New York — It was a surprise encounter. I was walking down West 49th Street last Friday, and as I approached the entrance to NBC, I noticed a small crowd waving "Hillary" and "Gore-Lieberman" signs. Next I heard a voice coming from behind a car grille: "Get back on the curb." Several people in the street obeyed.
A line of cars, including a huge SUV the kind Al Gore wants to eliminate pulled up. The small crowd, which had obviously been told where to stand, began to chant. Chelsea and Hillary Rodham Clinton emerged. A brief wave for cameras, a flashed smile, and they were inside Rockefeller Center in five seconds.
It was like the arrival of royalty: The queen and her retinue of Secret Service protectors are part of the most unusual campaign ever for the U.S. Senate. New Yorkers, who apparently love celebrity more than common sense, may just send her to Washington, as Arkansas voters sent her husband to the governor's mansion. And, like Bill, who saw the governorship only as a steppingstone, Mrs. Clinton would be a Senate lady-in-waiting.
One of Richard Nixon's most famous lines was, "The people have a right to know if their president is a crook. Well, I'm not a crook." He said it with conviction, but most of us knew differently. Mrs. Clinton is a better liar. She can do it with a straight face and with no sweat. She picks and chooses her public forums, avoiding tough questions and accountability.
In his final report on the firing of the White House travel office and the smearing of Billy Dale, Independent Counsel Robert Ray said: "The overwhelming evidence establishes that she played a role in the decision to fire the employees and provided input into that decision. Thus, her statement to the contrary under oath was factually false." Who is more credible, Mrs. Clinton, who said she told the truth, or Ray, who said she lied?
New York Times columnist William Safire, who once worked for Nixon and saw the lying up close, writes that Mrs. Clinton is guilty of an "egregious abuse of power," that she participated in a "six-year cover-up" and that "the evidence she has been lying all along is damning." He adds that her "orchestrated lying continues to this day."

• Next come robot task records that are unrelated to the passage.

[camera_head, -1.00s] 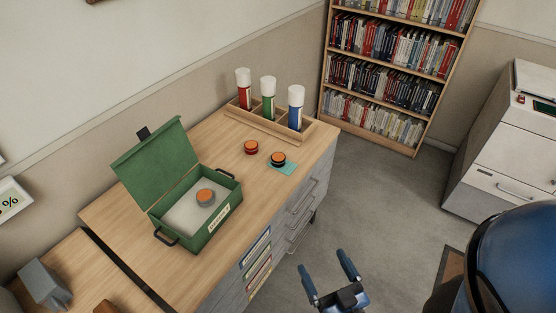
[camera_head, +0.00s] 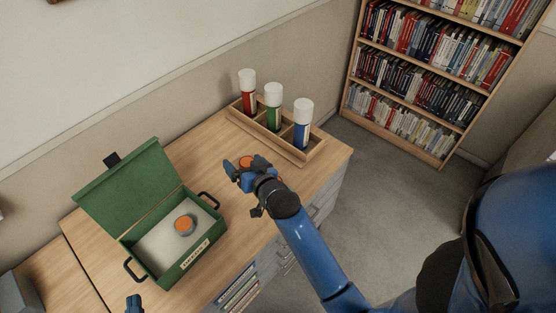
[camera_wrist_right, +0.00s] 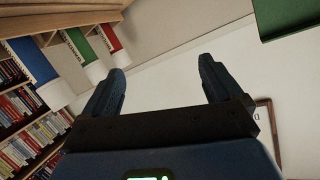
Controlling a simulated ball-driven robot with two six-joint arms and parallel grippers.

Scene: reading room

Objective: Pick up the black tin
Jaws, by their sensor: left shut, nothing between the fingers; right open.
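The black tin with an orange top, seen earlier on a teal mat, is now hidden or nearly hidden behind my right wrist in the head view. A red tin with an orange top (camera_head: 246,161) shows just beyond the fingers of my right gripper (camera_head: 238,173). That gripper is over the cabinet top. In the right wrist view my right gripper (camera_wrist_right: 160,80) is open, with no tin between its fingers. My left gripper (camera_head: 134,303) shows only in part at the bottom edge, shut and empty.
An open green box (camera_head: 205,248) holds a grey tin with an orange top (camera_head: 185,224). A wooden rack (camera_head: 315,151) holds red, green and blue tubes at the back. A bookcase (camera_head: 395,122) stands beyond. Bare wood lies between box and rack.

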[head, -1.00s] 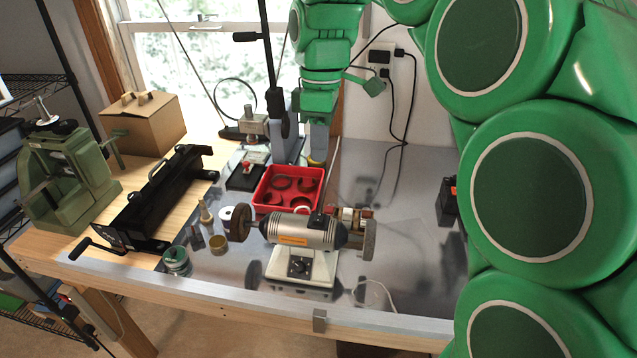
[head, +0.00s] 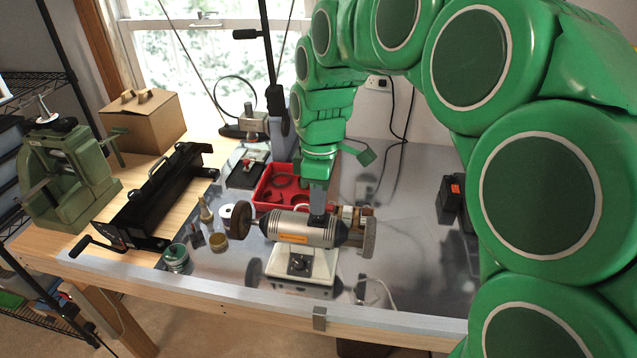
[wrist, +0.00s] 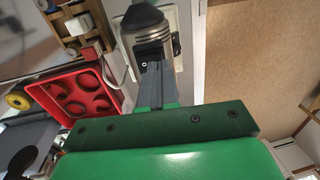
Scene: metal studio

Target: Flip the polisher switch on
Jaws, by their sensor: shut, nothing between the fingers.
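The polisher (head: 290,230) is a silver motor on a white base, with a brown wheel (head: 241,221) at its left end and a grey wheel (head: 370,238) at its right. A small black switch box (wrist: 150,48) sits on top of the motor in the wrist view. A dark dial (head: 298,265) is on the base front. My gripper (head: 317,211) points down over the motor's top, shut and empty. In the wrist view its fingertips (wrist: 157,68) are right at the switch box. I cannot tell whether they touch it, or the switch's position.
A red tray (head: 270,184) lies behind the polisher. Small jars and a bottle (head: 205,211) stand to the left. A wooden rack (head: 350,216) is just behind the right end. The metal table right of the polisher is mostly clear.

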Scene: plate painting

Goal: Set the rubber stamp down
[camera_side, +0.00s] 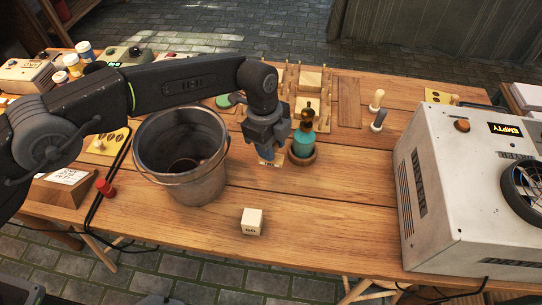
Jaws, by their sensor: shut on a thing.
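My gripper (267,149) points down over the middle of the wooden table, just right of the metal bucket. It is shut on the rubber stamp, which is mostly hidden by the fingers. A small pale edge shows below the fingertips, close to the tabletop. I cannot tell whether it touches the table. Just right of the gripper stands a teal item (303,140) with a dark, brass-toned top, in a round brown wooden base.
The metal bucket (206,181) stands left of my gripper. A white cube (252,222) lies in front. A large pale machine (437,170) marked EMPTY fills the right side. A wooden rack (289,83) stands behind. The table (340,210) is clear between cube and machine.

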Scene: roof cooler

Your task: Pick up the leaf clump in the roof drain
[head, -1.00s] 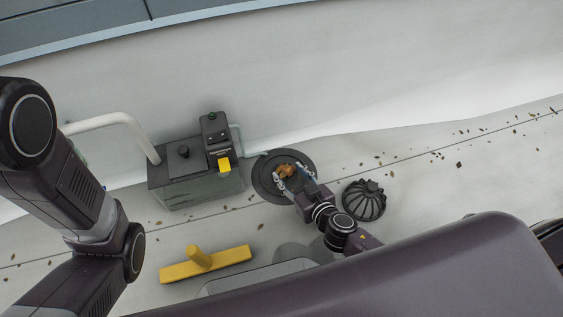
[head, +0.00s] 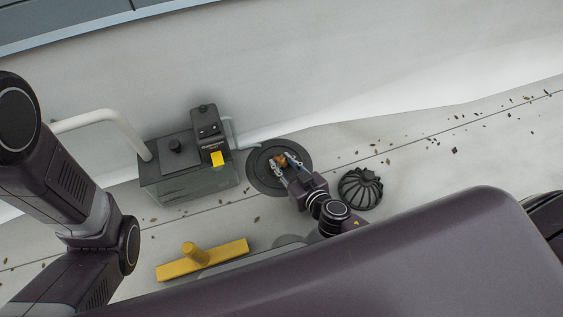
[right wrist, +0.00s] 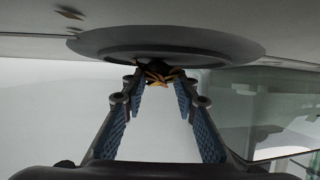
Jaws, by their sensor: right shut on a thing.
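The leaf clump (head: 281,159), brown and orange, is at the round dark roof drain (head: 262,178). My right gripper (head: 284,164) reaches over the drain and is shut on the clump. In the right wrist view the clump (right wrist: 160,76) shows between the fingertips (right wrist: 157,82), close against the drain's round rim (right wrist: 190,42). I cannot tell whether the clump is clear of the drain. My left arm comes in at the left of the head view, but its gripper is out of view.
A black domed strainer (head: 360,189) lies right of the drain. A grey tank with a black pump (head: 190,165) and white pipe stands to the left. A yellow T-shaped tool (head: 203,259) lies nearer. Loose leaves (head: 455,151) are scattered along the roof seam.

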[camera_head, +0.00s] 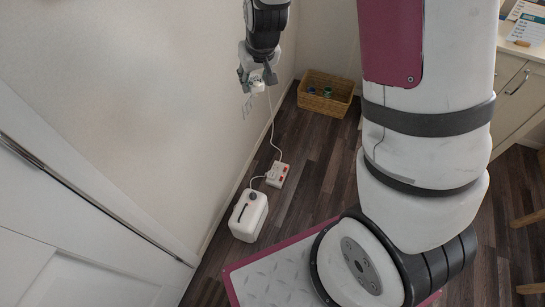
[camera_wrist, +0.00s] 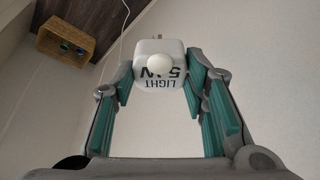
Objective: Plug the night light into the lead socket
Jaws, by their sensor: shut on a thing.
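The night light (camera_wrist: 160,72) is a white block with a round white bulb and upside-down lettering reading "LIGHT" and "5W". Its pins show at its far top edge in the wrist view. My gripper (camera_wrist: 161,78) is shut on it, with green-padded fingers on both sides. In the head view my gripper (camera_head: 254,84) holds the night light (camera_head: 258,87) high above the floor by the wall. The lead socket (camera_head: 277,174) is a white block with red switches, lying on the floor below, apart from the night light. Its hole details are too small to tell.
A white cable (camera_head: 272,125) rises from the socket towards my gripper; its upper end is unclear. A second cable joins the socket to a white box (camera_head: 248,216) with a dark handle. A wicker basket (camera_head: 325,94) stands behind.

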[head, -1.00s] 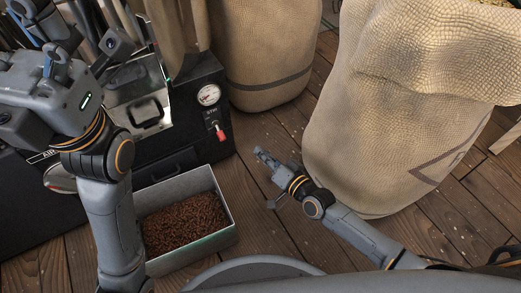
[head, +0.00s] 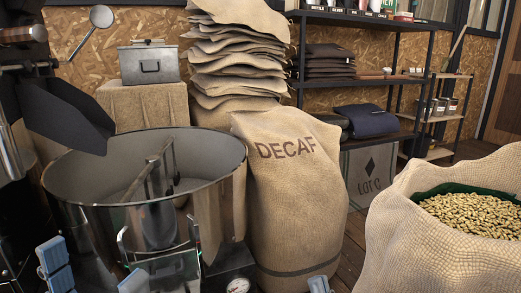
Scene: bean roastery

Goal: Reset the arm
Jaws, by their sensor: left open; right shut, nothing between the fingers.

Former White House Chief of Staff Mack McLarty testified about "HRC pressure" and "I felt a pressure from the first lady to make a decision." White House Communications Chief David Watkins testified about "the first lady's insistence for immediate action .... McLarty and I ... both knew that there would be hell to pay if ... we failed to take swift and decisive action in conformity with the first lady's wishes." Which he then did.
A New York Times editorial endorsing Mrs. Clinton runs through an ethical labyrinth but concludes her lying makes no difference. It said virtually the same thing in endorsing Al Gore for president. To the Times, electing a Democrat trumps everything else because of that paper's position on big government, high taxes, gay rights, abortion and the rest of the liberal agenda.
Inside the NBC studios, Hillary's opponent, Rep. Rick Lazio, skewered Mrs. Clinton for her supposed education expertise, noting that "student performance when you left (Arkansas) was at the bottom of the barrel," though spending and taxes were up. He is right, but Mrs. Clinton characteristically denied it. And then she added, disingenuously, "But what's important is what we're going to do in the future." This is so Clintonian. Elect her because she has experience (thinking a lot about these things, you know), but if that experience in health care and education turns out to have been a disaster, don't focus on the past, focus on the future. It makes the head swim.
If New Yorkers can't learn from Bill Clinton and what he has put us through, they will install a senator who will serve herself more than their state. Like her husband, she will then use her position to run for president. If you think eight years of Bill Clinton was a legal, ethical and moral disaster, just wait until you see what even four years of Queen Hillary in the Oval Office will do.